There are indeed places where large amounts of human activity takes place underground, often being metro systems and their associated retail spaces; Tokyo Station in Japan comes to mind as having an underground mall attached to it.
But the same caveats for underground construction of transportation systems also apply to all other underground structures that humans would like to build. Consider the differences between ground conditions in: the San Francisco Bay Area, Denver, and New York City.
The Bay Area is the outlet for major rivers in northern California, bounded by mountain ranges on virtually all sides. The surface is either a thin covering of soil atop this mountain rock, or is a layer of looser soil or mud, made from the sediments carried in by those rivers. This makes for fantastic agricultural conditions but presents a real risk of liquifaction when there's an earthquake. While an underground structure wouldn't fall over -- because it's within the ground -- it could certainly lose its supports unless it has piles all the way down to the rock. And that's only buildable on the narrow shoreline region where there's sufficient depth before hitting the rock layer.
With Denver, it's basically all rock, so to build within the rock would require blasting it away and building within the hole, or to build normally then bury the structure in fill, so that it's below grade.
With NYC, it's a different story because the ground conditions make it fairly easy to dig tunnels and drive piles, and the bedrock layer beneath Manhattan is strong enough to support the weight of supertall-class skyscrapers. On this point, the New York Fed's Gold Vault is in the basement in Manhattan, precisely because the volume of gold inside would be a serious strain on any foundation and the geology beneath.
All that said, the surface conditions in some extreme climates may warrant building underground, or avoiding the underground outright. Burying a dwelling in New Mexico would make a lot of sense, due to the hot and dry Southwestern climate. But in Alaska, an underground dwelling would cause melting of the permafrost layer below, resulting in a similar situation to liquefaction. I suppose this can be mitigated, but it would be a monumental effort, akin to Camp Century in Greenland. That project was abandoned due to changing ice geology.
I've always wanted this. Underground cities would be so dope but everyone wants a 40x40 of domestic grass to do nothing with.
I think it would be great for a lot of our transportation to be underground. Underground roadways if needed, otherwise a much expanded subway system in cities
Road cause so many issues it's ridiculous. Have all the roadways and motor vehicles underground and only pedestrian/bikes up top with green spaces and public areas.
Putting big roads underground is what norway does, once you see it done it becomes very obvious that it should be standard (plus it helps prevent large roads from being built at all, which is even better).
Singapore? Or what country are you talking about?
All of Singapore is near sea level so that's out of the question.
Better? Probably not. Maybe it eventually starts making more sense with extreme temperatures.
I would be interested, but looking at the cost of something as remote as Whittier, AK does not inspire confidence.
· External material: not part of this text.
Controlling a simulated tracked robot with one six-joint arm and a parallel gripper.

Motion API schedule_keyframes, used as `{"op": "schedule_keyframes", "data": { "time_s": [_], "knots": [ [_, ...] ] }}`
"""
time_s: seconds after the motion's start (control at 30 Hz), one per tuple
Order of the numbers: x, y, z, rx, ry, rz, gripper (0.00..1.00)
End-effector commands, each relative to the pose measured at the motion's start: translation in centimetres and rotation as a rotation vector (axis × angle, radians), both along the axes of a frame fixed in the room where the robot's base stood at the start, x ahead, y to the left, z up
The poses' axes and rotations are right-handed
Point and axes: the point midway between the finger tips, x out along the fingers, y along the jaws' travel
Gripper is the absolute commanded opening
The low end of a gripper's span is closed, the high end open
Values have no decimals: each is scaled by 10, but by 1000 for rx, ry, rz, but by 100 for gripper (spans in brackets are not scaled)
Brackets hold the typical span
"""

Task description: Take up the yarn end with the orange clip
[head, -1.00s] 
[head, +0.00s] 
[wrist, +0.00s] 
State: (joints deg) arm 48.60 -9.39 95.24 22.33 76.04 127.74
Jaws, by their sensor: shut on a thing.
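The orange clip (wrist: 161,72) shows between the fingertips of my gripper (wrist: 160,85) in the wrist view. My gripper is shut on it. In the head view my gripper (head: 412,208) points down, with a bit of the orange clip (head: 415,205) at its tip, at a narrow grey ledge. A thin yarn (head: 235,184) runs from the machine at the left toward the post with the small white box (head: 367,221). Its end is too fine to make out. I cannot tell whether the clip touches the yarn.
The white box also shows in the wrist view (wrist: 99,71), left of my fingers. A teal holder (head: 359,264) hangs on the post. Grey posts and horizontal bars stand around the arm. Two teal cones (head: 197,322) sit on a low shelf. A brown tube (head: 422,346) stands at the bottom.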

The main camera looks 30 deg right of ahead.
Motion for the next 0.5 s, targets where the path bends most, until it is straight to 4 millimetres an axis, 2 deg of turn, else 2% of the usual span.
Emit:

Though even if it were non-monetary, I still probably couldn't pull my own weight. (also getting there, social compatibility etc)
we should put coober pedy underground
Well you see, we need windows so we can see all the grey and tan boxes outside. How could we live without the starless night sky? Or the ten minutes of sun through your window by the time you get home from work?
But in all seriousness, You need jobs first and foremost because otherwise everyone would just rather live rurally. You wouldn't want it to become a company town nor ghost city, so there would have to be a heavy investment by dense congregation of successful businesses. You'd basically have to decide how deep you're going to go, then tunnel massive amounts of sewer type systems beneath that. The biggest thing imo is dealing with heavy gasses. That is a lot of expensive infrastructure to prepare very deep, before anyone can even start thinking about living spaces. Beyond that, I don't think the challenges outweigh the challenges we face now and in the near future. We've adapted to those, we could adapt to more, but it'd be a lot of expensive learning experiences in the mean time.
It might help to frame it as living under a park, or living within walking distance of businesses that necessitate or benefit directly from being outside. Like cheap food from small farms maybe. Termites massively out-number humans by mass, but they seem to make a pretty good go of it without devastating their ecologies.